# Task to complete:
Locate the line containing "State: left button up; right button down" in the material below; repeat it and every line after it, exactly as written.

---- Exercise materials

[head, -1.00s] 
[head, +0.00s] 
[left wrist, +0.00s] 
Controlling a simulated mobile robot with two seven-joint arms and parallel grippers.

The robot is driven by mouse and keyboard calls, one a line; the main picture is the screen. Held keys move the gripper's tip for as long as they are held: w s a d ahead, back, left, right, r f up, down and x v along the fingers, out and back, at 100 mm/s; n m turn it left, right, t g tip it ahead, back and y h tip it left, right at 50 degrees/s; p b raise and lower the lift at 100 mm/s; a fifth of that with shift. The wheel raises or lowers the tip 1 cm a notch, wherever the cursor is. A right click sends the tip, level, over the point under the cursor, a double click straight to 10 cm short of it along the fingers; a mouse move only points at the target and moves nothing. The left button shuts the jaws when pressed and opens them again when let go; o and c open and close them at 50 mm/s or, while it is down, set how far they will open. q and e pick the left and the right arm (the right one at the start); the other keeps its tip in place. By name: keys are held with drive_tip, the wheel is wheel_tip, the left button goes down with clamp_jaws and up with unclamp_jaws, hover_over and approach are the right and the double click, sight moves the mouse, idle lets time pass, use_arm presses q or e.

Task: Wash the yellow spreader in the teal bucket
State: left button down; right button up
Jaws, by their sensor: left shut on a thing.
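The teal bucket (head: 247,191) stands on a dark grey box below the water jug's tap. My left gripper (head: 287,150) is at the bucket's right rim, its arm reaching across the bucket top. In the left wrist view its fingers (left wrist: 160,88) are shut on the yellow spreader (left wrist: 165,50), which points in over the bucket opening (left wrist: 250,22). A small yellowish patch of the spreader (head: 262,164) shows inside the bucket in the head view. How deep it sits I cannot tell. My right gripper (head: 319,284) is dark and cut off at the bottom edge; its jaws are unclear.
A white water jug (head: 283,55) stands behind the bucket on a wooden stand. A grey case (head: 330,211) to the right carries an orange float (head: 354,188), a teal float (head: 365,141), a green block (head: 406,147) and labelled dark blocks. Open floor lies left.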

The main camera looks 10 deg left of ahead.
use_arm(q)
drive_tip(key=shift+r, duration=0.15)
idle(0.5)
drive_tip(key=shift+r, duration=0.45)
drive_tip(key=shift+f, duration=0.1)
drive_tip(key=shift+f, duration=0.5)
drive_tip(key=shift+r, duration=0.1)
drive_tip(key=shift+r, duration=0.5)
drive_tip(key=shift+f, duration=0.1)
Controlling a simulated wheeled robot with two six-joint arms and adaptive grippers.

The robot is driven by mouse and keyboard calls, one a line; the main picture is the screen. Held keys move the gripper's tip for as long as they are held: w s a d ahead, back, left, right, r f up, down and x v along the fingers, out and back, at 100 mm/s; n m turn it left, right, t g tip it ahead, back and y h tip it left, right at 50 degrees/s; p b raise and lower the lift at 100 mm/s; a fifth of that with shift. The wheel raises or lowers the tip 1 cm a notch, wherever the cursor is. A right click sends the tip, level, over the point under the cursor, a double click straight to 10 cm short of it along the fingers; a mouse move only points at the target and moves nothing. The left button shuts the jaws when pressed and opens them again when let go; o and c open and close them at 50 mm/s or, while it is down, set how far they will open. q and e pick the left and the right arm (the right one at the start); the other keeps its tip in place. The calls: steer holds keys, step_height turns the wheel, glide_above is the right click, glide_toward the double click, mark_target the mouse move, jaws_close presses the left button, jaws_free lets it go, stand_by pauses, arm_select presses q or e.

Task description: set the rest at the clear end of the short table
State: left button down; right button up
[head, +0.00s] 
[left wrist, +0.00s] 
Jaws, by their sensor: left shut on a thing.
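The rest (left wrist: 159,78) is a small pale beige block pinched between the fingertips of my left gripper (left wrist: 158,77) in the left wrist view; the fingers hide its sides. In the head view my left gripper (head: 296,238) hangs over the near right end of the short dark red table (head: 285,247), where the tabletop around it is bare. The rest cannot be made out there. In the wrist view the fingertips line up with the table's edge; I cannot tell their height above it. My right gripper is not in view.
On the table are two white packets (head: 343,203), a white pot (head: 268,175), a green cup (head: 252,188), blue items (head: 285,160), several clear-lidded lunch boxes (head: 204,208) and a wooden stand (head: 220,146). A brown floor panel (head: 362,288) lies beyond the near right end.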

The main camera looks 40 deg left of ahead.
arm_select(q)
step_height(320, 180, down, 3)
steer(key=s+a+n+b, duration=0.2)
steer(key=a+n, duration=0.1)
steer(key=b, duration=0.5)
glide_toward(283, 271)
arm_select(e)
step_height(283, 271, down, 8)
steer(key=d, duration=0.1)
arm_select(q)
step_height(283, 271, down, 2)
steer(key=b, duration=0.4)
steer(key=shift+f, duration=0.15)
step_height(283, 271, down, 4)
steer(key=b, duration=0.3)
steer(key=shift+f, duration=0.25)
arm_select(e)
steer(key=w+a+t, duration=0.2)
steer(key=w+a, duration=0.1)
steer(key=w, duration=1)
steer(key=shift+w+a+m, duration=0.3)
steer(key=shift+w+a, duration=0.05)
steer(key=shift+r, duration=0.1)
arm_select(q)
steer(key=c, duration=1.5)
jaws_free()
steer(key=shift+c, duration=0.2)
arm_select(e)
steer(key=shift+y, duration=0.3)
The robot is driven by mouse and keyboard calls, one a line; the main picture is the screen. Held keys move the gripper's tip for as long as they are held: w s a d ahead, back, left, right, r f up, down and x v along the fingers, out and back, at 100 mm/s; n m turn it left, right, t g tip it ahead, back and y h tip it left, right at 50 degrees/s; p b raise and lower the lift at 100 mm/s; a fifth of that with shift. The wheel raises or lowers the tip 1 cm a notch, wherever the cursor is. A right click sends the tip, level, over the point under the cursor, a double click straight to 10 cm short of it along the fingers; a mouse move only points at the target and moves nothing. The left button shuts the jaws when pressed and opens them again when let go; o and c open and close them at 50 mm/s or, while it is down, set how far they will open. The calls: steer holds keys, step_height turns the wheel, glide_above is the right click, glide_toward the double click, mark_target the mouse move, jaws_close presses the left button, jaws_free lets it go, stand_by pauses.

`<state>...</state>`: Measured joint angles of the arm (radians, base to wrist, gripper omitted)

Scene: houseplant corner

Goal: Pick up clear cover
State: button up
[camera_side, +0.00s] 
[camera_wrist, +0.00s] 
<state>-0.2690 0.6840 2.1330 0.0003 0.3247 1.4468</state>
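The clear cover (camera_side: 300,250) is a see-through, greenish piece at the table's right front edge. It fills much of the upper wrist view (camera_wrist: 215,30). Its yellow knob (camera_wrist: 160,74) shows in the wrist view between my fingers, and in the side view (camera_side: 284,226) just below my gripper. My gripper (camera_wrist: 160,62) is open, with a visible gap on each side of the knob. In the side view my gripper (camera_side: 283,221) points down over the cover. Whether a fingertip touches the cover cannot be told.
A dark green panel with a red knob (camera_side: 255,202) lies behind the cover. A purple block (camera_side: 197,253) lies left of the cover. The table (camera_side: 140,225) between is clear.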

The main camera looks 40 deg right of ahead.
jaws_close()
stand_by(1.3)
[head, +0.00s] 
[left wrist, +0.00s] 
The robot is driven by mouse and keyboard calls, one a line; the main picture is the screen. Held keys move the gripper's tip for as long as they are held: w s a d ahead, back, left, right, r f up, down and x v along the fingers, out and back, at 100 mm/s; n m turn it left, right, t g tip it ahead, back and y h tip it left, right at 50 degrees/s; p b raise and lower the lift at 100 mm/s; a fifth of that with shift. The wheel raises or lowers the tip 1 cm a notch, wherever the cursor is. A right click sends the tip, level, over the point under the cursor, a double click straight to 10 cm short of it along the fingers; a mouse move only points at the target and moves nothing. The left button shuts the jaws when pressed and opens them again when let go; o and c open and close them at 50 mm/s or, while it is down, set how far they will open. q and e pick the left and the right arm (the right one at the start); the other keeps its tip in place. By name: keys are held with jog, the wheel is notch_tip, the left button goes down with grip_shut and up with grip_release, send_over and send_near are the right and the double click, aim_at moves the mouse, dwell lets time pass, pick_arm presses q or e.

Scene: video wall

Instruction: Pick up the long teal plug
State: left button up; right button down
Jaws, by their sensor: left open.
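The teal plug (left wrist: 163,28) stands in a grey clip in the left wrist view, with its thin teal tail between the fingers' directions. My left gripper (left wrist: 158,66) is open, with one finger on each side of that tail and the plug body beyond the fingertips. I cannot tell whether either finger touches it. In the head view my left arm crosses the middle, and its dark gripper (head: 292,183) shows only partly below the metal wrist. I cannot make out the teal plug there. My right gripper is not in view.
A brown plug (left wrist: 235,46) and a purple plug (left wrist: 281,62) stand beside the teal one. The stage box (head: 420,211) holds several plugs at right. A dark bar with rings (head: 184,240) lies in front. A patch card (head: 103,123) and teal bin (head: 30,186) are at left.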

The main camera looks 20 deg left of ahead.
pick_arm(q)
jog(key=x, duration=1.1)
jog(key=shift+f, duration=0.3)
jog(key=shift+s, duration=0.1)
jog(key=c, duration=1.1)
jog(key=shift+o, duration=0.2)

--------

# Response to this task:
State: left button up; right button down
Jaws, by their sensor: left open.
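The teal plug (left wrist: 163,28) stands in a grey clip in the left wrist view, with its thin teal tail between the fingers' directions. My left gripper (left wrist: 158,66) is open, with one finger on each side of that tail and the plug body beyond the fingertips. I cannot tell whether either finger touches it. In the head view my left arm crosses the middle, and its dark gripper (head: 292,183) shows only partly below the metal wrist. I cannot make out the teal plug there. My right gripper is not in view.
A brown plug (left wrist: 235,46) and a purple plug (left wrist: 281,62) stand beside the teal one. The stage box (head: 420,211) holds several plugs at right. A dark bar with rings (head: 184,240) lies in front. A patch card (head: 103,123) and teal bin (head: 30,186) are at left.

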The main camera looks 20 deg left of ahead.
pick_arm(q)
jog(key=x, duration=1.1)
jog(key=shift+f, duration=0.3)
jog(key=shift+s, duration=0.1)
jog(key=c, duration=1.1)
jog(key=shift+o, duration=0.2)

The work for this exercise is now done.